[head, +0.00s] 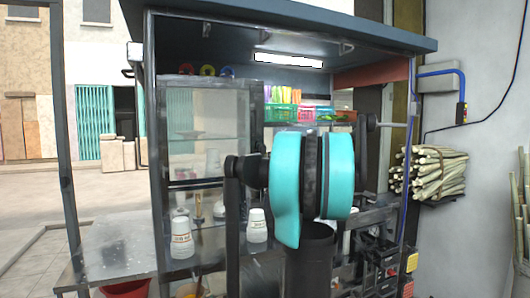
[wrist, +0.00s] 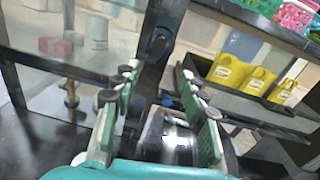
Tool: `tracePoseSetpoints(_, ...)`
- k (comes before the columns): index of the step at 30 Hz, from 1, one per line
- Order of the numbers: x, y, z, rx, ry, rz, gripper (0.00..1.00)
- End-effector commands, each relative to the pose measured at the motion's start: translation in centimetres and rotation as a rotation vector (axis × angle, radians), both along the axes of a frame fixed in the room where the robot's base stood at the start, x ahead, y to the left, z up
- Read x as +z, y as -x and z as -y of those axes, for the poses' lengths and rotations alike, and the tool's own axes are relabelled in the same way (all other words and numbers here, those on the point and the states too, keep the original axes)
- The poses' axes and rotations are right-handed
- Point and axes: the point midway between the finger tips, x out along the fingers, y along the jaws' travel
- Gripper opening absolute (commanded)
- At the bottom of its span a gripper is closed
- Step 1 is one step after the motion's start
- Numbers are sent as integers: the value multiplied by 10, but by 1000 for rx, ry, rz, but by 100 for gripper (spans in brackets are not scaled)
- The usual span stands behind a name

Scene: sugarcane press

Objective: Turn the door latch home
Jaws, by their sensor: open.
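My gripper (wrist: 161,88) shows in the wrist view with its two green-padded fingers apart and nothing between them. A dark upright post (wrist: 163,25) stands beyond the fingertips, with a dark rounded part (wrist: 157,47) on it that may be the latch; I cannot tell its angle. Glass panes in a grey metal frame (wrist: 60,62) lie left of the post. In the head view the glazed cabinet front (head: 208,112) stands left of my teal arm. My arm hides the gripper there, and I cannot make out the latch.
Yellow containers (wrist: 229,72) sit on a shelf right of the post in the wrist view. Green and pink baskets (head: 281,113) are on the upper shelf. Bundled cane (head: 430,172) hangs at the right wall.

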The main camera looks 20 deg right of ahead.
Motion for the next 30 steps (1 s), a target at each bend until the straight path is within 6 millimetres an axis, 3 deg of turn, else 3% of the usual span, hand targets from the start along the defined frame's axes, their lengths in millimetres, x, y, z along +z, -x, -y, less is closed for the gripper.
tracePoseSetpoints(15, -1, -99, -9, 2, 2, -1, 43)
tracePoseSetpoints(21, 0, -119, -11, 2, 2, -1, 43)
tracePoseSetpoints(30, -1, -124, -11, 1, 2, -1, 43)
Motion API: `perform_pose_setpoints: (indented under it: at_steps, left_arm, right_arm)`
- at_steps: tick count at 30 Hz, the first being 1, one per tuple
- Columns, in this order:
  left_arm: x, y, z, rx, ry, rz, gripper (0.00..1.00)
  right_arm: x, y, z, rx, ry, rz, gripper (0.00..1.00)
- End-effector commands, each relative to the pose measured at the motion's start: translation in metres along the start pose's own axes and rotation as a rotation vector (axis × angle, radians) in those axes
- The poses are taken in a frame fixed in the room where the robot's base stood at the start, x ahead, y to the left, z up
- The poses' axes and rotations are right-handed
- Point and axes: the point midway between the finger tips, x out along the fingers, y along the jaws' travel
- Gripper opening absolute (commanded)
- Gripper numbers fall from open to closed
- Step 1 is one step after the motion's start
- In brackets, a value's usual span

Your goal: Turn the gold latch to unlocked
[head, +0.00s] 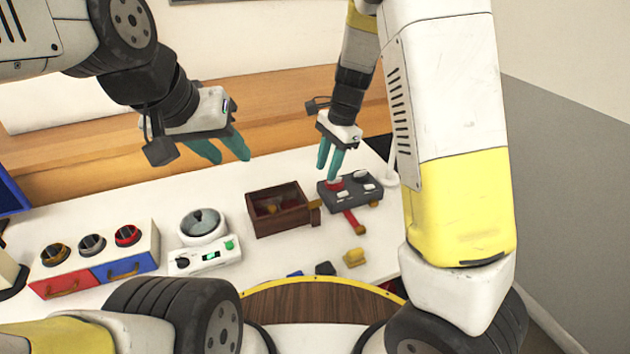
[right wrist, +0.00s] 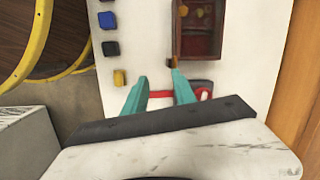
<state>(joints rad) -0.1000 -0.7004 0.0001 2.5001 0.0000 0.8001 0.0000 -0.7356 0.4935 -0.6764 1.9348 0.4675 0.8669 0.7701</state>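The low box at left in the head view has three round knobs on top. The leftmost is a gold-ringed knob (head: 55,254), which looks like the gold latch. Beside it are a grey knob (head: 92,243) and a red knob (head: 127,235). I cannot read which setting the gold one is at. My left gripper (head: 226,155) is open and empty in the air, above and to the right of the knobs. My right gripper (head: 328,173) is open, its teal tips over the dark control box (head: 352,192). The right wrist view also shows its fingers apart (right wrist: 158,90).
A white device with a round dish (head: 202,226) stands right of the knob box. An open dark wooden box (head: 278,212), a red lever (head: 353,222) and a yellow block (head: 355,258) lie further right. White table (head: 270,172) behind the wooden box is clear.

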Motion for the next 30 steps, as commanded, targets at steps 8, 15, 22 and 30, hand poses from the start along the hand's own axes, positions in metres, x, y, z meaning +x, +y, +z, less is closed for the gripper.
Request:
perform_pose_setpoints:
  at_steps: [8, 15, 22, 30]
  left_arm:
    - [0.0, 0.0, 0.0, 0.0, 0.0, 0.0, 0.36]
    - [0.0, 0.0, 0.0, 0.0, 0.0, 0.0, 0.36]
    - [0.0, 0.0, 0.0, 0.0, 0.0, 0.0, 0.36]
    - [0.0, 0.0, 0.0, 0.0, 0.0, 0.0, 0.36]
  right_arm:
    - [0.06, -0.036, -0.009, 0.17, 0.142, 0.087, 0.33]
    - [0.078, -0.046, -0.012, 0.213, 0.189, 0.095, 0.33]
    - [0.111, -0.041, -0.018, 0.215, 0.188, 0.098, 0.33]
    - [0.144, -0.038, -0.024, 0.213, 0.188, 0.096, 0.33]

#####

[Work to do]: Exactly the lines from the line containing "- Numbers are" to the line containing "Objective: Turn the door latch home", both included, are to be set down; no other line belongs in the answer.

[Answer for this exercise]:
- Numbers are sent as integers: the value multiplied by 10, but by 1000 for rx, ry, rz, but by 100 for gripper (spans in brackets are not scaled)
- The usual span stands behind a name

Scene: sugarcane press

Objective: Turn the door latch home

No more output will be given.